Before we go into this, lets take a look at our constitutionally protected right to free speech. The First Amendment protects us against government limits on our freedom of expression, but it doesn’t prevent a private employer from setting its own rules. It is arguable however that the intent behind the First Amendment was to allow an individual to allow themselves freedom of expression, and at the time of the Amendment, (and up until not that long ago) only governments were powerful enough to engage in censorship. The rise of the major social media and tech companies have changed that.


The right to Freedom Of Speech was never intended to be an absolute and unequivocal right.


The most famous example is a case where Justice Oliver Wendell Holmes, Jr said: “The most stringent protection of free speech would not protect a man in falsely shouting fire in a theatre and causing a panic.”


The case never involved fires, theaters or even any sort of panic. It instead related to a man’s conviction for protesting WWI’s military draft. Charles Schenck, had printed 15,000 fliers that encouraged readers to resist conscription. The Espionage Act of 1917 and the Sedition Act of 1918 criminalized such an offense, said prosecutors.


The Defense argued that the Constitution allowed his expression, but the Court disagreed. According to courts ruling, Schnenck’s fliers created a “clear and present danger” namely a clear and present danger to the government’s recruiting efforts. He didn’t endangered life, as falsely shouting "fire" in a crowded theater that would lead to a stampede would have, but the court ruled that was enough.


This "clear and present danger" standard stood for half a century. Further rulings even expanded it, criminalizing additional speech.


Modern Day Censorship:


As we have already established, the First Amendment protects individuals from government censorship. Social media and tech platforms are private companies, and can censor what people post on their websites as they see fit. But given their growing role in public use, and general importance in the way news is consumed we have to examine the ways our speech is censored. These days Facebook, Instagram, Twitter, Youtube, TikTok and other channels can limit, ban, control, and censor speech MUCH more than any governmental entity. The Supreme Court has even recognized, social media channels have become important venues for users to exercise free speech rights.


Banning certain speech is probably a good idea. Banning hate speech or racist content or the sexual exploitation of minors is something that almost everyone regardless of political side can agree that we should strive to get rid of. The issue however stems from when the people who staff and manage the social media & tech companies are overwhelmingly adherents of a single political party. They label the views of their opponents as bigotry or “misinformation.” YouTube, which is owned by Google, has a policy of deleting “anything that would go against World Health Organization recommendations.”

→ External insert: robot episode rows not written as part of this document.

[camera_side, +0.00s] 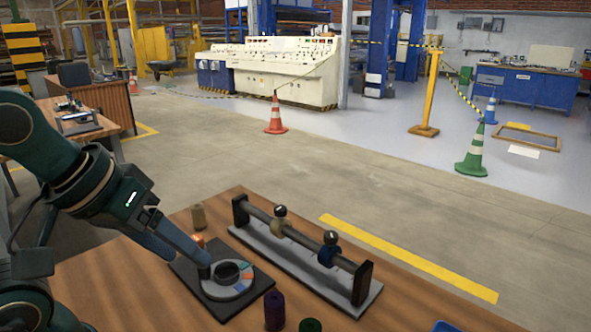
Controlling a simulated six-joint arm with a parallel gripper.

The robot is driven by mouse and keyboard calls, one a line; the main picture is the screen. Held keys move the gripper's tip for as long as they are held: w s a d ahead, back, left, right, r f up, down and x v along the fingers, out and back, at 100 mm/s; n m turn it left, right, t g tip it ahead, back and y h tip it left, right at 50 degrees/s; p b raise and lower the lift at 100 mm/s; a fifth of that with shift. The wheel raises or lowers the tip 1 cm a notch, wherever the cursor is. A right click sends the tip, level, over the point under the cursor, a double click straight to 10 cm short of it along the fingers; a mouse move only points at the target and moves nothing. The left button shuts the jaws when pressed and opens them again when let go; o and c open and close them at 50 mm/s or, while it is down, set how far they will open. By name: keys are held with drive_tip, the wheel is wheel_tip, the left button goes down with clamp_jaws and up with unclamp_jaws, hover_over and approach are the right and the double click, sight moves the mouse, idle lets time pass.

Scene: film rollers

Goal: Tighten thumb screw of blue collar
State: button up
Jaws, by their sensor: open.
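A blue collar (326,257) sits on the grey rod (304,242), toward its right end. Its black thumb screw (331,237) stands up on top, with a small pale mark. A tan collar (276,228) with a similar black screw (281,211) sits further left on the same rod. The rod runs between two dark end posts on a grey base (265,247). My gripper (203,264) is open and points down to the right, left of the rod stand and well apart from the blue collar. Its tip overlaps the left edge of a grey disc in the picture; contact is unclear.
The grey disc (243,287) has coloured segments and a black ring, on a dark plate (219,312). A tan spool (198,217) and an orange piece (199,241) stand behind. A purple spool (274,311) and a green one (310,325) stand in front. Bare table lies right of the stand.

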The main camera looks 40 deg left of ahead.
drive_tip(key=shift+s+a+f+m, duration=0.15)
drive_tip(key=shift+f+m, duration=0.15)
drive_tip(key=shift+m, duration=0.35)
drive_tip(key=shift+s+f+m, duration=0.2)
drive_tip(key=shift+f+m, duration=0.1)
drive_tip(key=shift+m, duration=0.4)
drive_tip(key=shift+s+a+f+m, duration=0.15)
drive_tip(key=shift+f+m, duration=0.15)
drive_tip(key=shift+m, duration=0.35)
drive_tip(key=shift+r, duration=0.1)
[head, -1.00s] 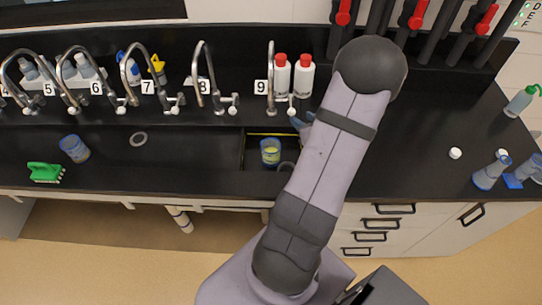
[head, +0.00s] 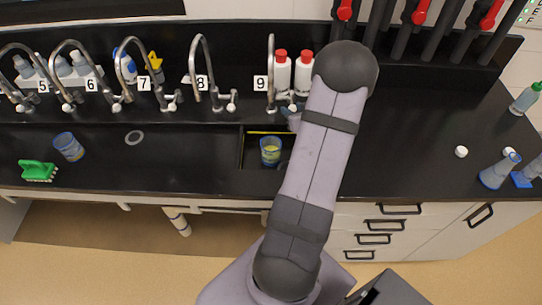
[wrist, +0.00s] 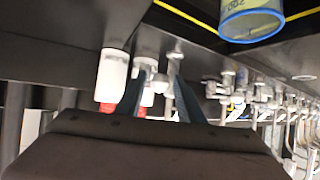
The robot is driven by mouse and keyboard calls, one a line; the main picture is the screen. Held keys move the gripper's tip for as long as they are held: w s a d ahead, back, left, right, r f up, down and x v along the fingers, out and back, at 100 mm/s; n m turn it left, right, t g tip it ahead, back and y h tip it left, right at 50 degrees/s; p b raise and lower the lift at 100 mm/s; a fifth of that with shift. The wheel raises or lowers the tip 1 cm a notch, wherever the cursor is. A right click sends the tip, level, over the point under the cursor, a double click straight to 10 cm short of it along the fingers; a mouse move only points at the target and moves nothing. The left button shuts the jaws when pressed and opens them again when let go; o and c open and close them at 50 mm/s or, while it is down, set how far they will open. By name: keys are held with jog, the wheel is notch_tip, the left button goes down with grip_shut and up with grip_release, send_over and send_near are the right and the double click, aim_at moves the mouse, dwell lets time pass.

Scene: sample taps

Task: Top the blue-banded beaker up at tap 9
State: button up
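The blue-banded beaker (head: 270,151) stands upright in the small sink below tap 9 and holds yellow-green liquid. Its blue-edged end also shows at the top right of the wrist view (wrist: 250,22). Tap 9 (head: 270,75) is a tall metal spout behind that sink, with a pale handle (head: 292,97) at its right foot. My gripper (wrist: 160,78) is open, its two blue-grey fingers apart, with pale tap fittings seen between and beyond them. I cannot tell whether they touch. In the head view my arm hides most of the gripper.
Two white bottles with red caps (head: 282,70) stand right of tap 9. Other taps, such as tap 8 (head: 197,70), line the back. Another blue-marked beaker (head: 68,147) and a green brush (head: 39,171) are at the left.

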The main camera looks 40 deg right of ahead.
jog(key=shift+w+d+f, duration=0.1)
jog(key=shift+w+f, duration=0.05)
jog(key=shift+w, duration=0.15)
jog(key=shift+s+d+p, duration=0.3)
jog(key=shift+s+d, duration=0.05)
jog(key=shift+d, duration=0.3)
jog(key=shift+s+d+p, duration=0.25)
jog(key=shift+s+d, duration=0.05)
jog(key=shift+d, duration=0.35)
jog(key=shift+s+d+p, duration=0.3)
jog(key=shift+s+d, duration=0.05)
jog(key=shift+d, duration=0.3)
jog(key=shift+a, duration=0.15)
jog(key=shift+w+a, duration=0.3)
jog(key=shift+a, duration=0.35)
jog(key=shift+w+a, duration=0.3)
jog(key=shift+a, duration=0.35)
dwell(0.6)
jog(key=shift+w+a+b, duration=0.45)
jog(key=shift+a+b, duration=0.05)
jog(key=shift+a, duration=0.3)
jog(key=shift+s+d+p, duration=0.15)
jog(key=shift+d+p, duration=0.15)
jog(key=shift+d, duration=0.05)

FCC Commissioner Brendan Carr denounced Big Tech for censoring users who tried to share a New York Post article about Hunter Biden. “By silencing core political speech on this important story, I think Big Tech has crossed a line,” Carr said. Twitter also locked several accounts including those belonging to White House Press Secretary Kayleigh after they shared the article. Facebook also limited the distribution of the story, claiming the need for fact checking first.


Section 230:


Section 230 is a governing legislation in the US in regards to the Internet. Section 230 allows for immunity for website publishers from third-party content.


No provider or user of an interactive computer service shall be treated as the publisher or speaker of any information provided by another information content provider.


This essentially, protects websites from lawsuits if a end-user posts something illegal, although there are some exceptions where the site must take action, example: for copyright violations, sexual work-related material, and violations of federal criminal law. Section 230 has many times been referred to as "the twenty-six words that created the Internet".


President Trump in April 2018, signed into law the “Allow States and Victims to Fight Online Sex Trafficking Act” (FOSTA), a bill that was intended to reduce sex trafficking by getting rid of the legal protections for online platforms under section 230. FOSTA brings a new exception to Section 230, saying that 230 will not apply to “civil and criminal charges of sex trafficking” or to conduct that “promotes or facilitates prostitution.” The bill was strengthened by applying its laws retroactively to sites that were already in existence as well.


In August 2019, President Donald Trump reportedly had an executive order drafted that would require the FCC to develop rules that limited Section 230 protections. President Trump has seen his Tweets constantly censored by Twitter. He responded by saying


“Section 230 was not intended to allow a handful of companies to grow into titans controlling vital avenues for our national discourse under the guise of promoting open forums for debate, and then to provide those behemoths blanket immunity when they use their power to censor.”


President Trump argues that when social media platforms make decisions to silence select views, they become publishers and as such should lose the protection Section 230 provides.


We as a people have to demand more from our platforms and tech companies, preventing the spread of hateful and despicable content should not be equivocated with the sharing of ideology that does not exactly meet with the moderators point of view, until we accomplish this, we will never have the full constitutional Freedom of Speech that the framers intended.